Task requirements - Please list all lines of the material below in which the string "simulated" occurs.
___
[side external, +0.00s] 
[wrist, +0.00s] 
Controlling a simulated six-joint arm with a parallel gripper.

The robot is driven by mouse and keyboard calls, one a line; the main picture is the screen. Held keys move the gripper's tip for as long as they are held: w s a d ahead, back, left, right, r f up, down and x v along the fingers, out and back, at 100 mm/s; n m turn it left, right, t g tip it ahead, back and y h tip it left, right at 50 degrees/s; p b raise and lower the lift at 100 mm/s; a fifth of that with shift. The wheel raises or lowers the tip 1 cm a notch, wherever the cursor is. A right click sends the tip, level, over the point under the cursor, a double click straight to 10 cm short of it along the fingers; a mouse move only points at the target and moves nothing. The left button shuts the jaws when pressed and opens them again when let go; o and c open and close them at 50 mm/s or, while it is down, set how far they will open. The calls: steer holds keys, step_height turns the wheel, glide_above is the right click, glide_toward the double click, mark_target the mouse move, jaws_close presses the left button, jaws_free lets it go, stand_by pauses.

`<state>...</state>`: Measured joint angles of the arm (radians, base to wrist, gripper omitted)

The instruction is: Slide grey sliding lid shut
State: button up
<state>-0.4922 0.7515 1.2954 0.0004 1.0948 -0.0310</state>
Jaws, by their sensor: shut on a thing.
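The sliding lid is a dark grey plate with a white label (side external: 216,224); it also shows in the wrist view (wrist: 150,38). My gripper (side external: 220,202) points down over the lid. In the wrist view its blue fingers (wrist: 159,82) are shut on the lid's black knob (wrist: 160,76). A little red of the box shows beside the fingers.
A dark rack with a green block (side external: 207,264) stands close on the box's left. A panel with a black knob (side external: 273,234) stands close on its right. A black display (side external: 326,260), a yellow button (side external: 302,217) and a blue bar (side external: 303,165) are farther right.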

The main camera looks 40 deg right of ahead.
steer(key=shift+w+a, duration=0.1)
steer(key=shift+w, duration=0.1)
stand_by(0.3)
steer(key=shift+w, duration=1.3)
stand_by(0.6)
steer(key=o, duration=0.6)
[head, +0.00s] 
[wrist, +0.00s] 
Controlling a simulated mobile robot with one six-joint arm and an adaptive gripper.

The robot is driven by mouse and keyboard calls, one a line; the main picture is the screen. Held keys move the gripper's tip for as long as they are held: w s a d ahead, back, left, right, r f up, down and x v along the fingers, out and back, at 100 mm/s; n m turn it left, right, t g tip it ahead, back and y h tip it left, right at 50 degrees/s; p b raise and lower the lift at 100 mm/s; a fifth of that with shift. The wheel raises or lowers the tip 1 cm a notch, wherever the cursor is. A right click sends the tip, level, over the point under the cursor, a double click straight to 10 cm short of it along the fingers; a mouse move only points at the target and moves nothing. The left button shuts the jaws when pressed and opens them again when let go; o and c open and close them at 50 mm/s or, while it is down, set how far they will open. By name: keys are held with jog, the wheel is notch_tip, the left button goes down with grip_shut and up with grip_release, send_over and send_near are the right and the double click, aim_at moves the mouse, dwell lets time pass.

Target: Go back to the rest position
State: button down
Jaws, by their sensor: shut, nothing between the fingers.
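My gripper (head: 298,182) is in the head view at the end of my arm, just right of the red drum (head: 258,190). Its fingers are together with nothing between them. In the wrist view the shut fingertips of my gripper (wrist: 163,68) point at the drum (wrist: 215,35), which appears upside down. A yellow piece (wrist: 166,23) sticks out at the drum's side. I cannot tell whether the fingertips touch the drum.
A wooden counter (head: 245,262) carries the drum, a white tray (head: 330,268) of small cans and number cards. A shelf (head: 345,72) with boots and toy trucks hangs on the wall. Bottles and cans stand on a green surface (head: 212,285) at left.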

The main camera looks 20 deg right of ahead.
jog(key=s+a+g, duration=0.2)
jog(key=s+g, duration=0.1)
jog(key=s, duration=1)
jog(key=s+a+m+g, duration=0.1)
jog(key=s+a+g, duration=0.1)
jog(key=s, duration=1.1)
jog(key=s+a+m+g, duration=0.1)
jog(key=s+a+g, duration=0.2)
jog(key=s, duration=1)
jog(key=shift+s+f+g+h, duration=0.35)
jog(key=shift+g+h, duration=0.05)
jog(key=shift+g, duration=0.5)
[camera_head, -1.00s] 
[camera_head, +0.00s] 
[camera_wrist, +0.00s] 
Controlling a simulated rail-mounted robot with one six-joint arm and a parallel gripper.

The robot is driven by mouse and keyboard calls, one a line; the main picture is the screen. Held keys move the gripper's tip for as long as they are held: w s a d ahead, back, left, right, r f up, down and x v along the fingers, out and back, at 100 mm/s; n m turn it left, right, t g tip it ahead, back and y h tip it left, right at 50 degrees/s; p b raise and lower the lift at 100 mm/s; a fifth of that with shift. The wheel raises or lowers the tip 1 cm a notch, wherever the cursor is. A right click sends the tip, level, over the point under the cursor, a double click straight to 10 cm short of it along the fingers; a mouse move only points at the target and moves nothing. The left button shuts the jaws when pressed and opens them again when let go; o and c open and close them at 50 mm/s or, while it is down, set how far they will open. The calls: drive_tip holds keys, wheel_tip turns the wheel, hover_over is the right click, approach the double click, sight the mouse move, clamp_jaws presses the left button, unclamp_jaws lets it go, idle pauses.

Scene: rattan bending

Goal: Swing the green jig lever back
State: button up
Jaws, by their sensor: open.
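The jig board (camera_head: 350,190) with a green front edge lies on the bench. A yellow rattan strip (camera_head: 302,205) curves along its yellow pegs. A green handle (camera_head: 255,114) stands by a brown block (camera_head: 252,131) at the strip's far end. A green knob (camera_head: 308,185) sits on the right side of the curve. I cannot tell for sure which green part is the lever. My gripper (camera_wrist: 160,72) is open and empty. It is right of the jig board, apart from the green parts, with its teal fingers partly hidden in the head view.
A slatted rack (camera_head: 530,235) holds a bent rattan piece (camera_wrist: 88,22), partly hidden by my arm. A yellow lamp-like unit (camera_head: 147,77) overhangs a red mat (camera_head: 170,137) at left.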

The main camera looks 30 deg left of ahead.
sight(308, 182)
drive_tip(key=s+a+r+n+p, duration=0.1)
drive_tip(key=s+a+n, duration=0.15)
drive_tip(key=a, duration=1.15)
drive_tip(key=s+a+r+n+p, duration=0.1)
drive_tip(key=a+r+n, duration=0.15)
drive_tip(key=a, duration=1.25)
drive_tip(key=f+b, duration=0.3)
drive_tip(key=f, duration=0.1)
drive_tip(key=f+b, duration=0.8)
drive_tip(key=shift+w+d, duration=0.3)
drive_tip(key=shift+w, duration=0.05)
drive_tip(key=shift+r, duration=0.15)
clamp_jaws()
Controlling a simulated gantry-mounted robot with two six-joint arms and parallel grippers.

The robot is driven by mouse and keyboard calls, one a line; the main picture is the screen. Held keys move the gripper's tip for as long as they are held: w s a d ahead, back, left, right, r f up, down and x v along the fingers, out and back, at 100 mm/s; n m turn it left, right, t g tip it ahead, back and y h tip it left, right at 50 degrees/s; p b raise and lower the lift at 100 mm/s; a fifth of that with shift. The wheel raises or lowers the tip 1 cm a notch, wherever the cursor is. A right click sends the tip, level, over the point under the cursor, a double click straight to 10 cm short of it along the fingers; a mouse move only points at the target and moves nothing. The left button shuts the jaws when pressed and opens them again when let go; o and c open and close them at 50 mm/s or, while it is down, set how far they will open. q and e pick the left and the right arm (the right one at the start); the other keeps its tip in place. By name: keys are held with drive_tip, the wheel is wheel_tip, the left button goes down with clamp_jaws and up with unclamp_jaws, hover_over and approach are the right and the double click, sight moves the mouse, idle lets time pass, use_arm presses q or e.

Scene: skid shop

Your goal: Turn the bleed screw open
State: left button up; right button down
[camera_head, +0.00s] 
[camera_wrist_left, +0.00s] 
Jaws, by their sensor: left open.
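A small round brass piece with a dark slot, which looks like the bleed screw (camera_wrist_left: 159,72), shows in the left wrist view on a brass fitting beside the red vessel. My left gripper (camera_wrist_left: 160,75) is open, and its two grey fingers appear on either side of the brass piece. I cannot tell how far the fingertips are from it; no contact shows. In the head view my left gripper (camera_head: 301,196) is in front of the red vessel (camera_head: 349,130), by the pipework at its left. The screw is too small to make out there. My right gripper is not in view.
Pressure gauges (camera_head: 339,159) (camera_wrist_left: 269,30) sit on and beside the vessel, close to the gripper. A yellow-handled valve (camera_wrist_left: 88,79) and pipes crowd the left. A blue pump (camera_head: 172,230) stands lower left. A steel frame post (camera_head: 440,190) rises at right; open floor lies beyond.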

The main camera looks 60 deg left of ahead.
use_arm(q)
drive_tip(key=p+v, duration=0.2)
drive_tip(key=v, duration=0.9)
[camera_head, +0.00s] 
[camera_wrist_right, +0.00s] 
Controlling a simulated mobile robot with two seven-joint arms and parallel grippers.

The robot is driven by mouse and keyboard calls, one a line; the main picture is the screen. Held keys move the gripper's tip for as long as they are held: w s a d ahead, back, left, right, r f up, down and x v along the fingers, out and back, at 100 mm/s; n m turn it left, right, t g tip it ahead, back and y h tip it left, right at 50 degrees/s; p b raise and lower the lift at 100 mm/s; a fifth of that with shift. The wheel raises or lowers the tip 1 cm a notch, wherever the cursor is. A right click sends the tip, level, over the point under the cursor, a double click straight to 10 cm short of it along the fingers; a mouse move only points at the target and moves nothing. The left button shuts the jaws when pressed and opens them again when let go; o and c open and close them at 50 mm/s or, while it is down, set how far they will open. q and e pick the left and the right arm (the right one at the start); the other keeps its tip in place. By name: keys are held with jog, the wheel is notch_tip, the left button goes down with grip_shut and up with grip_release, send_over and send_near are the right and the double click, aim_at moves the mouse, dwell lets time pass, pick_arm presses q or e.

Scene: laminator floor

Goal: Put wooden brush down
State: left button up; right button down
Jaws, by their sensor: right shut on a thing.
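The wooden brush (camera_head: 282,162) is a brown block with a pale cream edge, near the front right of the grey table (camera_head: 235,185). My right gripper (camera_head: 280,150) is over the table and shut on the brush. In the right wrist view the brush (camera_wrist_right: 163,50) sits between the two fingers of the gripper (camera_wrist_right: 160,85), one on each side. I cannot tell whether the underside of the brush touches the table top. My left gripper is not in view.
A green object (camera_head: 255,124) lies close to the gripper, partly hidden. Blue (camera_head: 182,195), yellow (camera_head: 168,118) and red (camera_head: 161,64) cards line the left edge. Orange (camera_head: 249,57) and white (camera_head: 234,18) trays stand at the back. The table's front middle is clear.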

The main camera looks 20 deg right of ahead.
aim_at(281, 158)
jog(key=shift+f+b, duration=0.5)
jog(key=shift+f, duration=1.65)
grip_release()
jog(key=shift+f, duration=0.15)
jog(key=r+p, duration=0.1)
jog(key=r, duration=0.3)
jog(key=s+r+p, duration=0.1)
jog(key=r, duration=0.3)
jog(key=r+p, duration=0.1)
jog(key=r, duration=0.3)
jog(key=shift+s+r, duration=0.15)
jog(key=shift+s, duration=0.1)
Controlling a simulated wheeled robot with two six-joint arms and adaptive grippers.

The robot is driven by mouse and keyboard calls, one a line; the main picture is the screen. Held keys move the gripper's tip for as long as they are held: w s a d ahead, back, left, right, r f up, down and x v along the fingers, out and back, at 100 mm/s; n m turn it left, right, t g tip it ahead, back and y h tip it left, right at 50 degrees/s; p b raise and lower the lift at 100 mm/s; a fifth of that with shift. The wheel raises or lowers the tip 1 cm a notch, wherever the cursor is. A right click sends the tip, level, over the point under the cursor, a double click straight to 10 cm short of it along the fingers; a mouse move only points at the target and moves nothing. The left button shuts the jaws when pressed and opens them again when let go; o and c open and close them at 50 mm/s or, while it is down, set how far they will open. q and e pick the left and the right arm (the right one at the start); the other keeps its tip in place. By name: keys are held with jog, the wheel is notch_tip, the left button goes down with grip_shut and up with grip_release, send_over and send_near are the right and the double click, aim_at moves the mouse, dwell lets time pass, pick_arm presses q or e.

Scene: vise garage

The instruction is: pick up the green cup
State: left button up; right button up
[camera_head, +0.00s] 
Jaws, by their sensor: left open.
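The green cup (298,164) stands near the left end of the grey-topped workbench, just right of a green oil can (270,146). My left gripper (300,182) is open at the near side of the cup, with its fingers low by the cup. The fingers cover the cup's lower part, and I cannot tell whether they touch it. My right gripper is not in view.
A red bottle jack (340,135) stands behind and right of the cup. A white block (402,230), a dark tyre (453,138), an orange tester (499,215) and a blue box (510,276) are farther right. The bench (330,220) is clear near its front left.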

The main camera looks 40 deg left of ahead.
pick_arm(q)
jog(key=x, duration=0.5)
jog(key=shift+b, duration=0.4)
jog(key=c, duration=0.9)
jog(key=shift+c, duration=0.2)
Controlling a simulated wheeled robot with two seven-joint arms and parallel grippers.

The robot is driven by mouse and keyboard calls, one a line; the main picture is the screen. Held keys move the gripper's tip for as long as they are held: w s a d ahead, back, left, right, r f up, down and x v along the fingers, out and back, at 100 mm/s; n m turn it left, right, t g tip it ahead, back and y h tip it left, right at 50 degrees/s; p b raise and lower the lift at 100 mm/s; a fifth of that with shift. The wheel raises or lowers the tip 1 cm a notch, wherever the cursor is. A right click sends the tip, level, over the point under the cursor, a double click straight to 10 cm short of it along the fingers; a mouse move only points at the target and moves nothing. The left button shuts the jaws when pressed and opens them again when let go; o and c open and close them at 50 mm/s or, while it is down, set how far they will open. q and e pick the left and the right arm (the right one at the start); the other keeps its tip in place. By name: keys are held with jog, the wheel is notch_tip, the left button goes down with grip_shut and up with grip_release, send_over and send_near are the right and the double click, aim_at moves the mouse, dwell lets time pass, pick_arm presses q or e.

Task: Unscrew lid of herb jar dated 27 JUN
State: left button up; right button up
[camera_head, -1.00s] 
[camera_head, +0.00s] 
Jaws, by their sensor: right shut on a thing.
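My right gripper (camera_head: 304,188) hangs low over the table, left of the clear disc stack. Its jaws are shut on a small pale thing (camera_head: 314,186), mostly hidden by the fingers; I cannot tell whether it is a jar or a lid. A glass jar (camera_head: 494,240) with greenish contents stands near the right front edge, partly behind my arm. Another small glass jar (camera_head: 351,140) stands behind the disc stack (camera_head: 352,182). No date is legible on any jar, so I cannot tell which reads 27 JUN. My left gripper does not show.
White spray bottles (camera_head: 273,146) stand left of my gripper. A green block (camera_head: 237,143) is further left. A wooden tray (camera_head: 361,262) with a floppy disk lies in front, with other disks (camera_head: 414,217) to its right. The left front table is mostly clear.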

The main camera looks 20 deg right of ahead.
___
Complete response -
Controlling a simulated six-joint arm with a parallel gripper.
Controlling a simulated mobile robot with one six-joint arm and an adaptive gripper.
Controlling a simulated rail-mounted robot with one six-joint arm and a parallel gripper.
Controlling a simulated gantry-mounted robot with two six-joint arms and parallel grippers.
Controlling a simulated mobile robot with two seven-joint arms and parallel grippers.
Controlling a simulated wheeled robot with two six-joint arms and adaptive grippers.
Controlling a simulated wheeled robot with two seven-joint arms and parallel grippers.

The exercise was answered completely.